Aim.
Repeat each line exactly, leaving nothing out.

-- Start of Provided material --

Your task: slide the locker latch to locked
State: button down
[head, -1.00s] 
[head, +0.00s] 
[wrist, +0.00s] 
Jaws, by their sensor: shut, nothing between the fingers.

-- End of Provided material --

Answer.
Your task: slide the locker latch to locked
State: button down
[head, -1.00s] 
[head, +0.00s] 
[wrist, +0.00s] 
Jaws, by their sensor: shut, nothing between the fingers.

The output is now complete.